■ Task objective ■
Omit the pictures and print exactly the lines of the listing below, starting at the first and ending at the line containing "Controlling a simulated".

>> Begin Supplied data

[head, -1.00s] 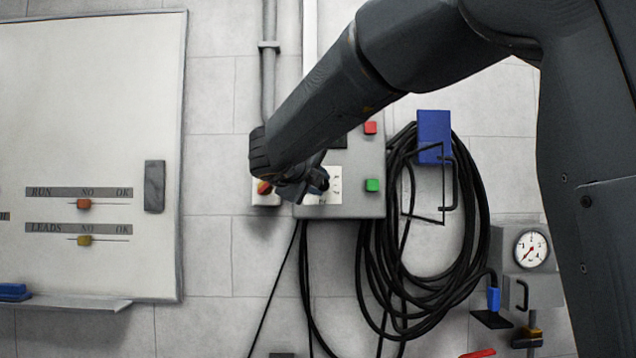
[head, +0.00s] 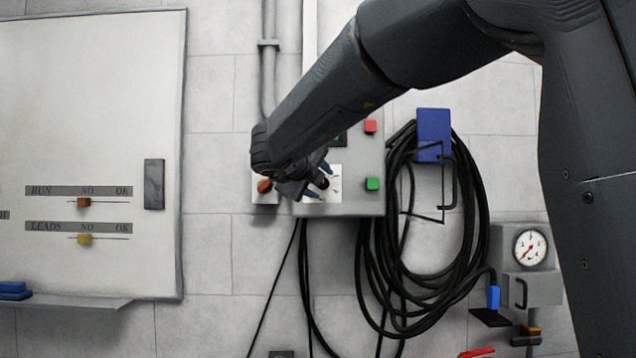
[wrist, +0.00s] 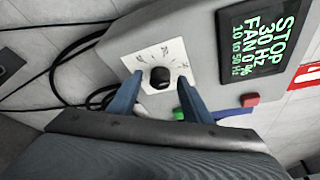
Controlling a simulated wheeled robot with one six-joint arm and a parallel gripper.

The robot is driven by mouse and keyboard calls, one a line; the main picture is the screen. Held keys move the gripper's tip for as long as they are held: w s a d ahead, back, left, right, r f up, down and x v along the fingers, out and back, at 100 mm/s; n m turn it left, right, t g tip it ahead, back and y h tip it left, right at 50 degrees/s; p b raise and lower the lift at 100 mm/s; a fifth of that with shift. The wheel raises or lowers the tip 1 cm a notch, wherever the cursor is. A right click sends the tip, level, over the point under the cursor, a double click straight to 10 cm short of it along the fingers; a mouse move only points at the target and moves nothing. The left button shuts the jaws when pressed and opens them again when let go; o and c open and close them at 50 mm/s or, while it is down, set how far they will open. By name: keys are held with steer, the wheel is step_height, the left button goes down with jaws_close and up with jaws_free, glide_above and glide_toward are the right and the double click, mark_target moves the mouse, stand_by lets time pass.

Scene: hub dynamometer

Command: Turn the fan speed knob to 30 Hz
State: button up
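The fan speed knob (wrist: 160,76) is black and round, on a white dial plate (wrist: 147,58) with marks around it. Its pointer is too small to read. The dark display (wrist: 255,42) beside it shows green text: STOP, 30 Hz, FAN 0 %, 10 to 50 Hz. My gripper (wrist: 159,84) is open, its two blue-grey fingers apart, one to each side of the knob in the wrist view. I cannot tell whether they touch it. In the head view my gripper (head: 321,180) is at the dial plate (head: 334,184) and partly hides it.
Red (head: 370,127) and green (head: 372,184) buttons sit on the control box right of the dial. Coiled black cable (head: 470,230) hangs to the right, near a gauge (head: 530,248). A whiteboard (head: 90,130) is at left.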

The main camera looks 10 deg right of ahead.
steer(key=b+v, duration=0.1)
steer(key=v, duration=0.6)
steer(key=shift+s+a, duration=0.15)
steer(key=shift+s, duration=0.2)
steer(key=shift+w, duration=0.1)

>> End Supplied data

■ Response ■
[head, -1.00s] 
[head, +0.00s] 
[wrist, +0.00s] 
Controlling a simulated wheeled robot with one six-joint arm and a parallel gripper.

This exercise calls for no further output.